Begin Given records

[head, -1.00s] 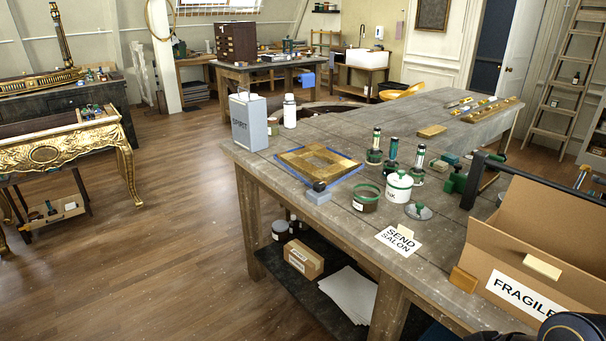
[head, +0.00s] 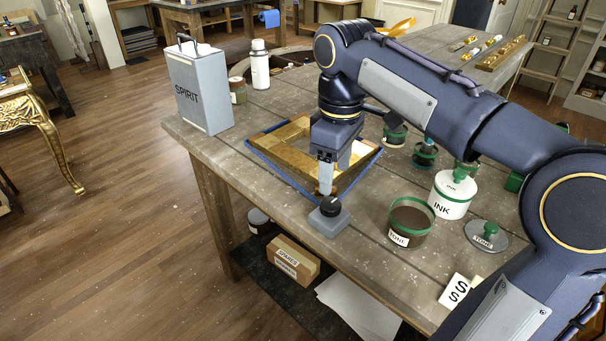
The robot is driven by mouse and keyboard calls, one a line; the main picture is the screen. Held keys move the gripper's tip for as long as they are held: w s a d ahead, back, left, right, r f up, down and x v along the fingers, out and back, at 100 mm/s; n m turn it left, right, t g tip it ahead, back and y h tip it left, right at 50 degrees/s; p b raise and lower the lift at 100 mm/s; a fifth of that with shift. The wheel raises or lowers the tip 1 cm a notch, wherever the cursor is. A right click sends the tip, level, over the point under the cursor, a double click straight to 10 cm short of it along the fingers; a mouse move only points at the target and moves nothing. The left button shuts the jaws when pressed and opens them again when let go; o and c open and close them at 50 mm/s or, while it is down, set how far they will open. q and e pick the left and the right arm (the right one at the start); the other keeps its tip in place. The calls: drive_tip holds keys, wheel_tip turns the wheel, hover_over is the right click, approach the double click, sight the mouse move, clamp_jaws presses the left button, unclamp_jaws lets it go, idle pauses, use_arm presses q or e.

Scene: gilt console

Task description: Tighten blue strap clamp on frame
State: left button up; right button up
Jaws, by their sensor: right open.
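The gilt wooden frame (head: 274,150) lies flat on the workbench. The blue strap (head: 282,178) runs around its outer edge. The clamp's grey block (head: 329,224), with a black knob (head: 330,206) on top, sits at the frame's near corner. My right gripper (head: 327,190) points down, open, with its fingertips just above the knob. I cannot tell whether they touch it. My right arm comes in from the right and hides part of the frame. My left gripper is not in view.
A grey SPIRIT can (head: 199,88) and a white bottle (head: 260,66) stand behind the frame to the left. A brown TONE tub (head: 409,222), a white INK pot (head: 452,195) and a green-knobbed lid (head: 486,236) are at the right. The bench's left edge is close to the clamp.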

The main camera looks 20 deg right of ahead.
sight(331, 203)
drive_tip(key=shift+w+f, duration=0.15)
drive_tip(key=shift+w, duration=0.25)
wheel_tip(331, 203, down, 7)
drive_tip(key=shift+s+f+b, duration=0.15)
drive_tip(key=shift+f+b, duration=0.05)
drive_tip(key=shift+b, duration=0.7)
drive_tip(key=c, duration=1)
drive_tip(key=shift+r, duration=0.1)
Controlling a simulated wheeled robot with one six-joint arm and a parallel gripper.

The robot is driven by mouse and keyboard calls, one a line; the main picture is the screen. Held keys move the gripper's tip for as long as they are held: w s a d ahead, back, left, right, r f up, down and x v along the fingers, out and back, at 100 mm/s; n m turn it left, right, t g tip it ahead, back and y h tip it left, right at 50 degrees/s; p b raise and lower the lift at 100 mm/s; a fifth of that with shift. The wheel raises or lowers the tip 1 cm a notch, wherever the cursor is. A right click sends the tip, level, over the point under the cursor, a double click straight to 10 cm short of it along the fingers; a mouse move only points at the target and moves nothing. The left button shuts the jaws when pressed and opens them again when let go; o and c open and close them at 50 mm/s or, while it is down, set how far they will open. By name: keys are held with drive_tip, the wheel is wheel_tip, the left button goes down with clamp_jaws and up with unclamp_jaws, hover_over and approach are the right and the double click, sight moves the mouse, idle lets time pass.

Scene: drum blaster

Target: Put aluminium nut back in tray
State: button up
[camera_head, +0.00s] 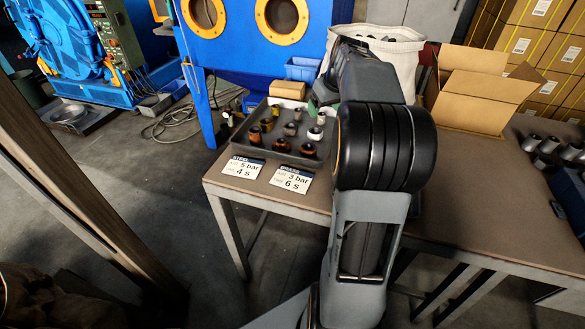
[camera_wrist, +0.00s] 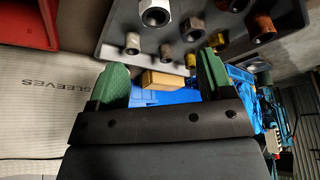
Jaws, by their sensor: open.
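The dark grey tray (camera_head: 243,146) stands on the table and holds several nuts and sleeves; it also shows upside down along the top of the wrist view (camera_wrist: 110,45). A bright silver hex nut (camera_wrist: 155,12) is in the tray and looks like aluminium, though I cannot be sure of the metal. It seems to match the pale nut (camera_head: 316,132) at the tray's right side. My gripper (camera_wrist: 164,75) is open, its two green fingers apart with nothing held between them. In the head view my arm hides most of the gripper and part of the tray's right side.
A cardboard-coloured block (camera_head: 287,90) and a blue bin (camera_head: 302,69) stand behind the tray. A white sack (camera_head: 398,58) and an open carton (camera_head: 478,98) are to the right. Two label cards (camera_head: 291,179) lie in front of the tray.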

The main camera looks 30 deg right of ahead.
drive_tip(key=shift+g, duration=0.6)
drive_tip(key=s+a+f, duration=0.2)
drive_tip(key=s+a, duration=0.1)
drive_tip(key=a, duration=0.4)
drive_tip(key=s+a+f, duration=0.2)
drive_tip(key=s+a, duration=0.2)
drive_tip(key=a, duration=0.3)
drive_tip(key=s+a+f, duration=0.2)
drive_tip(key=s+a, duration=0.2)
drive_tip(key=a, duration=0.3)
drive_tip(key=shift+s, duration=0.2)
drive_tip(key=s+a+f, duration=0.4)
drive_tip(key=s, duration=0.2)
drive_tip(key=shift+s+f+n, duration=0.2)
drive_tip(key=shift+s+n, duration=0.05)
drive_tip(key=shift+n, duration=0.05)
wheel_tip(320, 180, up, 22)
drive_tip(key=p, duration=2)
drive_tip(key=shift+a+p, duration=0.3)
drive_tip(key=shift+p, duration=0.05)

End Given records

* _Task requirements_
Transcribe all of the entries word for word, but skip any pictures they contain.

* _Solution for this exercise_
[head, -1.00s] 
[head, +0.00s] 
The robot is driven by mouse and keyboard calls, one a line; the main picture is the screen. Held keys move the gripper's tip for as long as they are held: w s a d ahead, back, left, right, r f up, down and x v along the fingers, out and back, at 100 mm/s; n m turn it left, right, t g tip it ahead, back and y h tip it left, right at 50 degrees/s; p b raise and lower the lift at 100 mm/s; a fifth of that with shift. The wheel raises or lowers the tip 1 cm a notch, wherever the cursor is. A right click sends the tip, level, over the point under the cursor, a double click straight to 10 cm short of it along the fingers; a mouse move only points at the target and moves nothing. The left button shuts the jaws when pressed and opens them again when let go; o and c open and close them at 50 mm/s or, while it is down, set how far they will open. q and e pick the left and the right arm (the right one at the start); the other keeps its tip in place. The calls: drive_tip holds keys, wheel_tip turns the wheel, hover_over is the right click, approach the double click, sight the mouse move, clamp_jaws presses the left button, unclamp_jaws lets it go, idle pauses, use_arm presses q or e.

Scene: gilt console

Task description: Tighten blue strap clamp on frame
State: left button up; right button up
Jaws, by their sensor: right open.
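The gilt wooden frame (head: 274,150) lies flat on the workbench. The blue strap (head: 282,178) runs around its outer edge. The clamp's grey block (head: 329,224), with a black knob (head: 330,206) on top, sits at the frame's near corner. My right gripper (head: 327,190) points down, open, with its fingertips just above the knob. I cannot tell whether they touch it. My right arm comes in from the right and hides part of the frame. My left gripper is not in view.
A grey SPIRIT can (head: 199,88) and a white bottle (head: 260,66) stand behind the frame to the left. A brown TONE tub (head: 409,222), a white INK pot (head: 452,195) and a green-knobbed lid (head: 486,236) are at the right. The bench's left edge is close to the clamp.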

The main camera looks 20 deg right of ahead.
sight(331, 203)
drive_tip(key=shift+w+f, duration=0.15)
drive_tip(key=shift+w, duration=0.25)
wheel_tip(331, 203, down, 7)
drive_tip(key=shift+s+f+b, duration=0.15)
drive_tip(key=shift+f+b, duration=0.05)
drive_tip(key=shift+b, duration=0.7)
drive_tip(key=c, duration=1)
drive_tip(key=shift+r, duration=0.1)
Controlling a simulated wheeled robot with one six-joint arm and a parallel gripper.

The robot is driven by mouse and keyboard calls, one a line; the main picture is the screen. Held keys move the gripper's tip for as long as they are held: w s a d ahead, back, left, right, r f up, down and x v along the fingers, out and back, at 100 mm/s; n m turn it left, right, t g tip it ahead, back and y h tip it left, right at 50 degrees/s; p b raise and lower the lift at 100 mm/s; a fifth of that with shift. The wheel raises or lowers the tip 1 cm a notch, wherever the cursor is. A right click sends the tip, level, over the point under the cursor, a double click straight to 10 cm short of it along the fingers; a mouse move only points at the target and moves nothing. The left button shuts the jaws when pressed and opens them again when let go; o and c open and close them at 50 mm/s or, while it is down, set how far they will open. By name: keys are held with drive_tip, the wheel is wheel_tip, the left button goes down with clamp_jaws and up with unclamp_jaws, hover_over and approach are the right and the double click, sight moves the mouse, idle lets time pass.

Scene: drum blaster

Target: Put aluminium nut back in tray
State: button up
[camera_head, +0.00s] 
[camera_wrist, +0.00s] 
Jaws, by their sensor: open.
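The dark grey tray (camera_head: 243,146) stands on the table and holds several nuts and sleeves; it also shows upside down along the top of the wrist view (camera_wrist: 110,45). A bright silver hex nut (camera_wrist: 155,12) is in the tray and looks like aluminium, though I cannot be sure of the metal. It seems to match the pale nut (camera_head: 316,132) at the tray's right side. My gripper (camera_wrist: 164,75) is open, its two green fingers apart with nothing held between them. In the head view my arm hides most of the gripper and part of the tray's right side.
A cardboard-coloured block (camera_head: 287,90) and a blue bin (camera_head: 302,69) stand behind the tray. A white sack (camera_head: 398,58) and an open carton (camera_head: 478,98) are to the right. Two label cards (camera_head: 291,179) lie in front of the tray.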

The main camera looks 30 deg right of ahead.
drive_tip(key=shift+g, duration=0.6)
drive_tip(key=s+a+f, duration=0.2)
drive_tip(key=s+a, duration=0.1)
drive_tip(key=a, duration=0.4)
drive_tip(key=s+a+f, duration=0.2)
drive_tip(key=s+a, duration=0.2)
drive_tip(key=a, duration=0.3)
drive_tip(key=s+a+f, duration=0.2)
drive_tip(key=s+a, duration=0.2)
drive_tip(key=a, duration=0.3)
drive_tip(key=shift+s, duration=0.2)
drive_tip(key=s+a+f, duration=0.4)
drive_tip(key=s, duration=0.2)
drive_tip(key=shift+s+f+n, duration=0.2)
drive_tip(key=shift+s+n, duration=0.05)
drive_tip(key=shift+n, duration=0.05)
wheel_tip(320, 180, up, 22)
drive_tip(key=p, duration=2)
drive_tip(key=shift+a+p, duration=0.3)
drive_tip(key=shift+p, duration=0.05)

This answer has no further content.